_EXTRACTED ENTRIES:_

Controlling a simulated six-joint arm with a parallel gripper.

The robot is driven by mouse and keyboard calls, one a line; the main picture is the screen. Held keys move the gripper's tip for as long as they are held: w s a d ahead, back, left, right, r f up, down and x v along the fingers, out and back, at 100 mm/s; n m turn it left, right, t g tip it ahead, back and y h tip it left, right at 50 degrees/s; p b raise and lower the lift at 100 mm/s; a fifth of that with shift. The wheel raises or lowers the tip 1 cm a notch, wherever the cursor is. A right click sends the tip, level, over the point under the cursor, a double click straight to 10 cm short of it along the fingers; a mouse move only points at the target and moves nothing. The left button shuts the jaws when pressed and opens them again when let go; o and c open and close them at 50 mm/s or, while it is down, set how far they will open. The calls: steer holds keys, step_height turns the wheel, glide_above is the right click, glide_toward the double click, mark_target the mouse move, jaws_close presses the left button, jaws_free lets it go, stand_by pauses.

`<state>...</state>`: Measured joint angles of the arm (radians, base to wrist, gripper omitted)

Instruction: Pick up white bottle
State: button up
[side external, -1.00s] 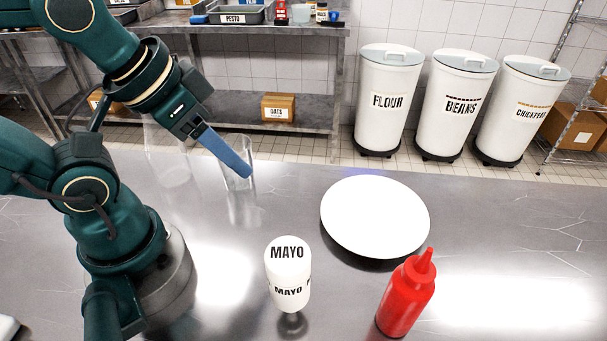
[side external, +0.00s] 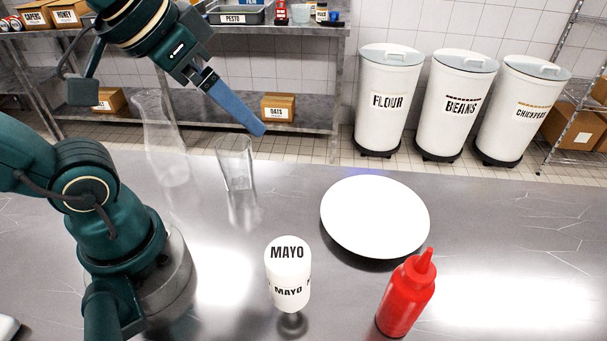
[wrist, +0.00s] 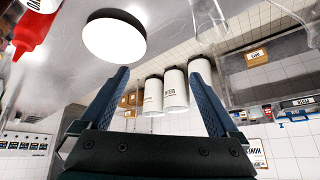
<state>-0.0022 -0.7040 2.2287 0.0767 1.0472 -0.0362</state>
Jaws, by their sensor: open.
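The white bottle (side external: 288,275), labelled MAYO, stands upright on the steel counter in the side view, left of a red squeeze bottle. In the wrist view part of the white bottle (wrist: 42,5) shows at the top left edge, cut off by the frame. My gripper (side external: 259,130) is raised above the far side of the counter, well behind and above the white bottle. In the wrist view its two blue fingers stand wide apart with nothing between them in its grasp.
A red squeeze bottle (side external: 406,295) stands right of the white bottle. A round white plate (side external: 375,217) lies behind them. A clear glass (side external: 235,165) and a clear carafe (side external: 165,140) stand at the back left. Counter between the glass and white bottle is bare.

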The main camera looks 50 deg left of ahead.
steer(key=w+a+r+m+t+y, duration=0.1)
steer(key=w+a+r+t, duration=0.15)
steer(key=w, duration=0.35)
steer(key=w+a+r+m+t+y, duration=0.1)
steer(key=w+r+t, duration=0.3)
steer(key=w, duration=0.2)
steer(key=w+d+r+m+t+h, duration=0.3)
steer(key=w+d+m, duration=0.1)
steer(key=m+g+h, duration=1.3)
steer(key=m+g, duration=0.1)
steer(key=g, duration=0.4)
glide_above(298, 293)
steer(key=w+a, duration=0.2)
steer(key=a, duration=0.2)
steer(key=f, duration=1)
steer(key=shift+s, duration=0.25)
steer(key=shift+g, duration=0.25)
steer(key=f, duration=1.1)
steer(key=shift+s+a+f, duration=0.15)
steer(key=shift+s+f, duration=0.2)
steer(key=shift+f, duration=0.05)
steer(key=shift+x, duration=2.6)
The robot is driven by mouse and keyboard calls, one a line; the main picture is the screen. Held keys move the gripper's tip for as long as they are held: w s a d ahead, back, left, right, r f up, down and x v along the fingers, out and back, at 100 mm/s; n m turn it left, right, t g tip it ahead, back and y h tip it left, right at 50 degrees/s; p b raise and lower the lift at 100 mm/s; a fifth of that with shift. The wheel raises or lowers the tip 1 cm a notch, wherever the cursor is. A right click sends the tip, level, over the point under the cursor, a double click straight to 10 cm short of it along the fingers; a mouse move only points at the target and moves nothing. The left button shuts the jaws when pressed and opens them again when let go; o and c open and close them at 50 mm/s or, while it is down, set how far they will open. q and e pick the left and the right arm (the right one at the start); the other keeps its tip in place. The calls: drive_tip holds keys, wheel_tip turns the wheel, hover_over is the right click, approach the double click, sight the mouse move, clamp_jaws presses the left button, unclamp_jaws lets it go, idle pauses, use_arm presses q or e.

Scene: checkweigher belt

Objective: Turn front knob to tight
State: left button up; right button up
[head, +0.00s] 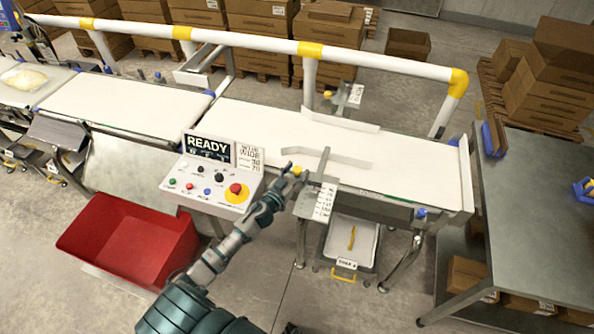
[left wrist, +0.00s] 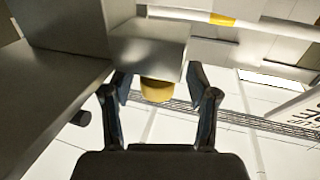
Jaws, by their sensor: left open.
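The front knob (head: 297,171) is small and yellow, on the front guide-rail bracket at the belt's near edge. My left gripper (head: 284,179) reaches up to it from the lower left. In the left wrist view the yellow knob (left wrist: 157,90) sits under a grey metal block, between the two open fingers (left wrist: 160,95) of my left gripper. Clear gaps show on both sides of the knob, so the fingers do not close on it. A scale plate (head: 324,201) with printed marks is beside the knob. My right gripper is in neither view.
A control box (head: 213,183) with a READY display and a red emergency button stands just left of my left arm. A red bin (head: 130,240) is on the floor at left. The white belt (head: 400,165) is empty. A second yellow knob (head: 328,94) is at the far rail.

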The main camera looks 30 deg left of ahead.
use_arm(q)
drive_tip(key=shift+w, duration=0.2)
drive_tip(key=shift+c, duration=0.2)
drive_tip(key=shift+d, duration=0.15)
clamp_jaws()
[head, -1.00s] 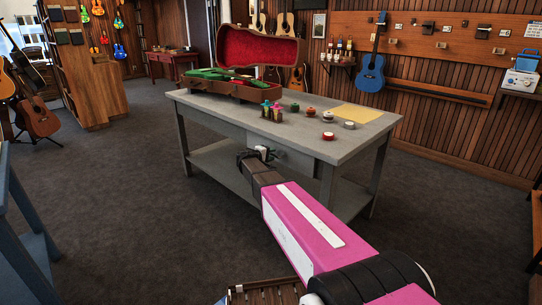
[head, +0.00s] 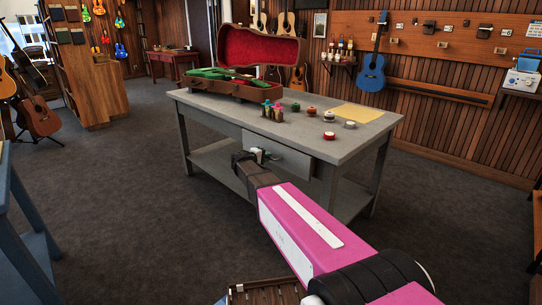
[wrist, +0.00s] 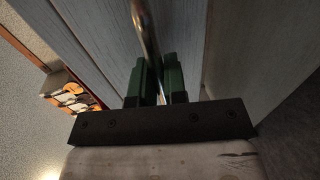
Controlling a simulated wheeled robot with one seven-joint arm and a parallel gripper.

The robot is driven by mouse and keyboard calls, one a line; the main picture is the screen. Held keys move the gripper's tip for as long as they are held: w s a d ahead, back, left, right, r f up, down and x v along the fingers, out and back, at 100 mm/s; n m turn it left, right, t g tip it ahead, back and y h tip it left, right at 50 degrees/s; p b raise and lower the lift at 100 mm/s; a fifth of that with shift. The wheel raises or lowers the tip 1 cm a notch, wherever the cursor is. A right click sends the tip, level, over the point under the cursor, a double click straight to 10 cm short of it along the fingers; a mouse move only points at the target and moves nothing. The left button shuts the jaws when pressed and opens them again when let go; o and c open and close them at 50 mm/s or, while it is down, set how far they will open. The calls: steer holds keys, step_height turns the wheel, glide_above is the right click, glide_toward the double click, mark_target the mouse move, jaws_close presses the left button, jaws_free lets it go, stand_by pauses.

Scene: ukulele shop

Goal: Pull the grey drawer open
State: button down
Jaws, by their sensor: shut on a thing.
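The grey drawer (head: 285,162) is in the front of the grey table and stands partly out, its front ahead of the table's face. Its metal bar handle (wrist: 147,32) shows in the wrist view, running between the two green fingers. My gripper (head: 258,154) is at the drawer front in the head view, and in the wrist view its fingers (wrist: 158,82) are shut on the handle. In the head view the gripper and wrist hide part of the drawer front and most of the handle. The drawer's inside is not visible.
The grey table (head: 225,112) carries an open guitar case (head: 228,90), small bottles (head: 272,112), several round tins and a yellow sheet (head: 356,113). A lower shelf (head: 215,160) lies under it. The carpet (head: 120,200) left of my arm is clear. A blue table edge (head: 22,230) stands far left.

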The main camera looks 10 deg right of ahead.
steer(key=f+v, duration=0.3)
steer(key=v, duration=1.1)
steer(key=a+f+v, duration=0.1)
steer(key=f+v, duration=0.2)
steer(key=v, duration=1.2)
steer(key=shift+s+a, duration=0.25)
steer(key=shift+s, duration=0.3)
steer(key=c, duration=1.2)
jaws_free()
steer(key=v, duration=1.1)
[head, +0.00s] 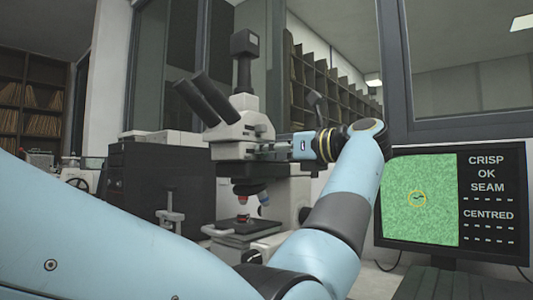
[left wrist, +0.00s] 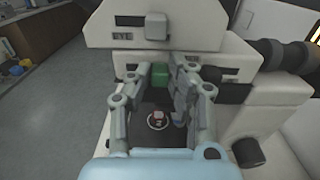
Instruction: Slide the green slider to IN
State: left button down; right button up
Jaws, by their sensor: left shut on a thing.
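The green slider (left wrist: 160,76) is a small green block at a slot in the white microscope body, in the left wrist view. My left gripper (left wrist: 160,82) is shut on it, one finger on each side. In the head view my left gripper (head: 292,148) reaches from the right to the side of the microscope (head: 240,128), below its eyepieces. There the green slider is hidden by the gripper. I cannot read any IN mark. My right gripper is not in view.
A monitor (head: 488,205) at the right shows a green picture with a yellow ring and the words CRISP OK, SEAM and CENTRED. Objective lenses (head: 249,190) hang over the microscope stage (head: 240,228). A dark box (head: 150,185) stands to the left.

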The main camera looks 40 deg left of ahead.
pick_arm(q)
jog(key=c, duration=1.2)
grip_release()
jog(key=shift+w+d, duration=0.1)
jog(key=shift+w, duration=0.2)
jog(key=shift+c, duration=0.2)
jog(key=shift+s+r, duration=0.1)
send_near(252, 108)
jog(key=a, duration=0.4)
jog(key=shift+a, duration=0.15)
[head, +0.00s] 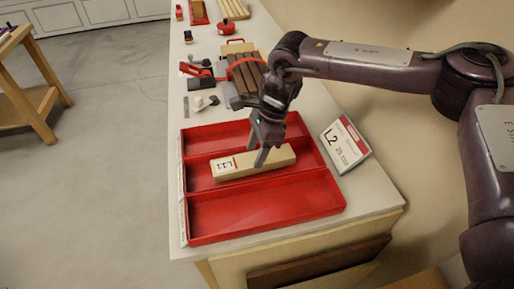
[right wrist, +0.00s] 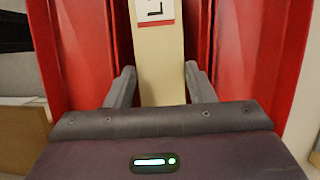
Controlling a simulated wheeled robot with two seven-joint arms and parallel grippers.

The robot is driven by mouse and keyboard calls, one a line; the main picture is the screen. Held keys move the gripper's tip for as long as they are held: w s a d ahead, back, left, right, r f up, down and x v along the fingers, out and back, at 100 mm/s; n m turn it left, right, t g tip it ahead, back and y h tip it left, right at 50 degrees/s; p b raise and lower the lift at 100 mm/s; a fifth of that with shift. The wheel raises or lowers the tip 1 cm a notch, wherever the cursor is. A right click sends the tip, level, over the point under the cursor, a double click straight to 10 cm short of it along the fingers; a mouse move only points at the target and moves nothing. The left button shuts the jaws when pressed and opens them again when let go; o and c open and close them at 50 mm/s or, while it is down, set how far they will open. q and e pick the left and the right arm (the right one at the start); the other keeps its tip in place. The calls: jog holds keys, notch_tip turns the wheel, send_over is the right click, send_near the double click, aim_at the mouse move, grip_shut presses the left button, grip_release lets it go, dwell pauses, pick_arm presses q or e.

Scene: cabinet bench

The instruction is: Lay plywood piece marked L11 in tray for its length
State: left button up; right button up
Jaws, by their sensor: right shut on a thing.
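The plywood piece (head: 230,166) is a pale block with a white and red label on its left end; the label's mark is too small to read surely. It is in or just over the middle compartment of the red three-compartment tray (head: 265,213), lying along it. I cannot tell whether it touches the tray floor. My right gripper (head: 262,157) points down and is shut on the piece near its middle. In the right wrist view the piece (right wrist: 160,62) runs between the fingers (right wrist: 157,85), red tray walls on both sides. My left gripper is not in view.
A sign card (head: 345,146) reading L2 stands right of the tray. Behind the tray are dark brown wood strips (head: 246,75), a red-handled clamp-like tool (head: 197,72) and small white items (head: 203,102). The near and far tray compartments look empty. A wooden trolley (head: 33,90) stands at left.

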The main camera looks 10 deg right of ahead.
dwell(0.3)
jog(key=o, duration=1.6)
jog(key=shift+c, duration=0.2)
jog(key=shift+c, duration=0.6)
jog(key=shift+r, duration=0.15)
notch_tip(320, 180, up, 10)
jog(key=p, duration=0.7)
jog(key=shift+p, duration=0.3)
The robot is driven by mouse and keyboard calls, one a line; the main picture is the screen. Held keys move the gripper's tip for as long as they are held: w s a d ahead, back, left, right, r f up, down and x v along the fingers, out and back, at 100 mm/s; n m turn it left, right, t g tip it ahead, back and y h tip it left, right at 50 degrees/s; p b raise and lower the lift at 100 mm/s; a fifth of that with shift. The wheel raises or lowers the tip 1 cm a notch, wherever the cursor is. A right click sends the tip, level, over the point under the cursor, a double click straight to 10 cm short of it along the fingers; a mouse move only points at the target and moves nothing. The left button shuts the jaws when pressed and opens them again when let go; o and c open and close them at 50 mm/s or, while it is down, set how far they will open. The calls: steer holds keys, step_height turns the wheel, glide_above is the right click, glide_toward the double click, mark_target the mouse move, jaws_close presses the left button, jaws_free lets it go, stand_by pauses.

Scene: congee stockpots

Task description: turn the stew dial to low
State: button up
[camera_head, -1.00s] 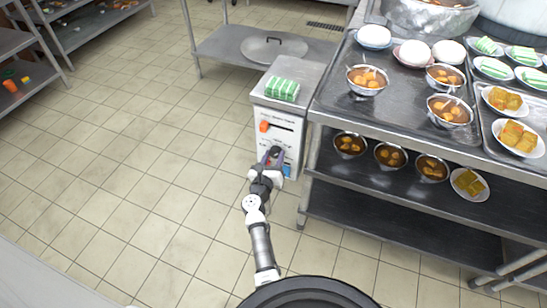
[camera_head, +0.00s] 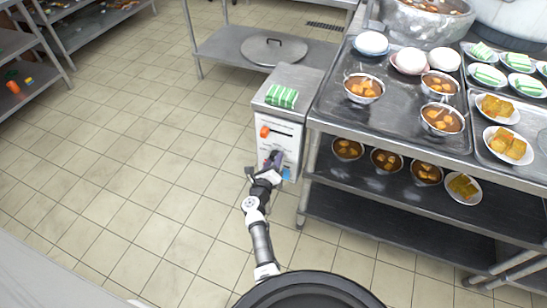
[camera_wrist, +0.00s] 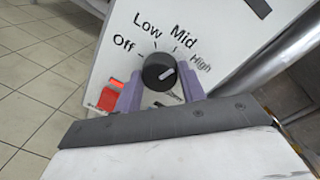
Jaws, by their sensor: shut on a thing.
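The stew dial is a round black knob (camera_wrist: 159,72) with a white pointer mark, on a white panel (camera_wrist: 120,55) labelled Off, Low, Mid and High. In the wrist view the mark points right, roughly towards the High side. My gripper (camera_wrist: 160,88) has one purple finger on each side of the knob and is shut on it.
An orange-red part (camera_head: 265,131) sits higher on the cabinet front. Green-striped items (camera_head: 282,96) lie on its top. A steel table (camera_head: 318,122) with bowls and plates stands close on the right. Tiled floor (camera_head: 150,190) at left is free.

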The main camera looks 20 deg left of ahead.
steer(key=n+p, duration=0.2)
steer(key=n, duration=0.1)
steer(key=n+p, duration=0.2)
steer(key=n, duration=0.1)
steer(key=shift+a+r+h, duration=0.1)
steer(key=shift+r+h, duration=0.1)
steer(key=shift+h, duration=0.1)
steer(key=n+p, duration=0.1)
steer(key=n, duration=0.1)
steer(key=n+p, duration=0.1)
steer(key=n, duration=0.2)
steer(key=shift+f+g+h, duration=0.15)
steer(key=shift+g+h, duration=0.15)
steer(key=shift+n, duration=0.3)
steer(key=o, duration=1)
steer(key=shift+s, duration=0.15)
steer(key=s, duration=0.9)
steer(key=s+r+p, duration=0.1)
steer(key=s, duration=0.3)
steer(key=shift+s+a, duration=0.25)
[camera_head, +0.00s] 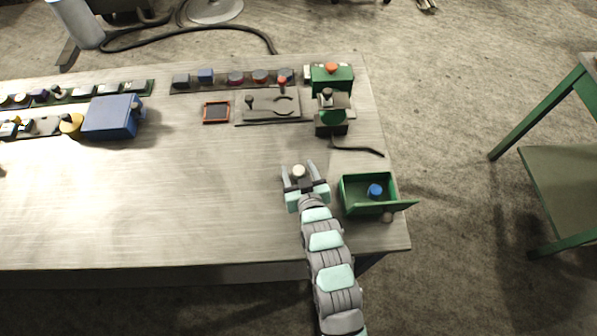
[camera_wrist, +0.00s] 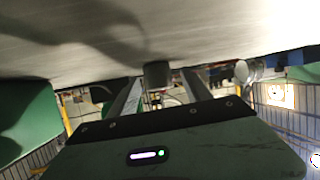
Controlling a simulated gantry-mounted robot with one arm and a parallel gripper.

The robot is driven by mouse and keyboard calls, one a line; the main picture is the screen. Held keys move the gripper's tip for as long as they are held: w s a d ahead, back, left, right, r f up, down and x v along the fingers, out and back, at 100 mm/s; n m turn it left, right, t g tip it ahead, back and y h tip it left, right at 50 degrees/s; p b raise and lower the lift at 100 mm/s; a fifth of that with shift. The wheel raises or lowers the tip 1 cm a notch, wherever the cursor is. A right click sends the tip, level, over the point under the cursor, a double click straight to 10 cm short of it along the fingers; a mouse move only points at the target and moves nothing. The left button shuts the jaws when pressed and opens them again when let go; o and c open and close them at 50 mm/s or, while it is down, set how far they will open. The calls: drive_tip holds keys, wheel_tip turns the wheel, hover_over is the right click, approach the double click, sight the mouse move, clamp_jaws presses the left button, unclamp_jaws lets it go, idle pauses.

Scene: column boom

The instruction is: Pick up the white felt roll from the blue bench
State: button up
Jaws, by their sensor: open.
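A small pale, round-topped piece, which looks like the white felt roll (camera_head: 299,171), stands on the worktop (camera_head: 200,180) in the head view. The worktop looks pale grey, not blue. My gripper (camera_head: 298,166) is open, with one finger on each side of the roll. In the wrist view, which is upside down, a short cylinder in shadow (camera_wrist: 157,73) shows between the fingertips of my gripper (camera_wrist: 161,78). It looks dark grey there and appears to be the same roll. A gap shows beside it. I cannot tell whether either finger touches it.
A green open box (camera_head: 350,208) with a blue round item (camera_head: 375,191) stands close to the right of my gripper. A black rod (camera_head: 357,150) and a green device (camera_head: 332,78) lie beyond. A blue box (camera_head: 110,117) sits far left. The worktop left of my gripper is clear.

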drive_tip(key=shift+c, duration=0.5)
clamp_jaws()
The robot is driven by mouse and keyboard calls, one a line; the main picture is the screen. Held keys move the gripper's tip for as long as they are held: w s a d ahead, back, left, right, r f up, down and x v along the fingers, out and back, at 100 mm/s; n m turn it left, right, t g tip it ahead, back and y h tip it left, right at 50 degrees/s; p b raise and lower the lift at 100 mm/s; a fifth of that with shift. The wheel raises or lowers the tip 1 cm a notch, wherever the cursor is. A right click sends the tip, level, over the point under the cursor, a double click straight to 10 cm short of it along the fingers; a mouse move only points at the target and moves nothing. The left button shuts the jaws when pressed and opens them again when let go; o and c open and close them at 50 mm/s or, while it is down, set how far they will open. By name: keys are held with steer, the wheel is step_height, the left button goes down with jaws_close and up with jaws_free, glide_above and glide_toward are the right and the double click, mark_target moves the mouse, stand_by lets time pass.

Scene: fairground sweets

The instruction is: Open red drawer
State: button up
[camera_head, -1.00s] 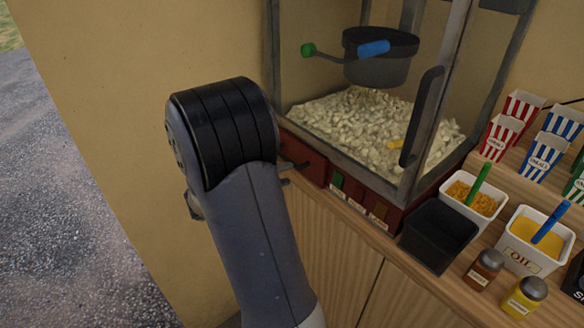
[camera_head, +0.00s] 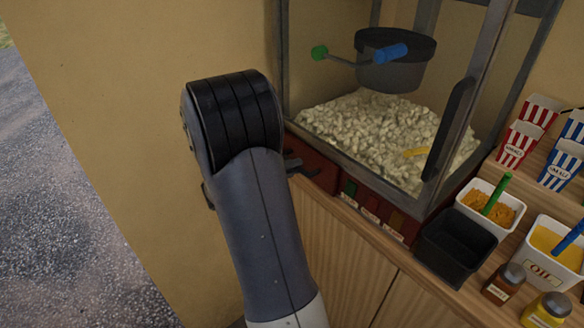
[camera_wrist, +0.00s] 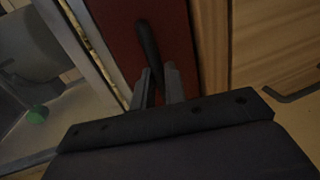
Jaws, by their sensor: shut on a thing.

_WHAT TO PRODUCE:_ From the listing above, pick out every line containing "seven".

_EXPECTED OUTPUT:_
Controlling a simulated wheeled robot with one seven-joint arm and a parallel gripper.
Controlling a simulated wheeled robot with two seven-joint arms and parallel grippers.

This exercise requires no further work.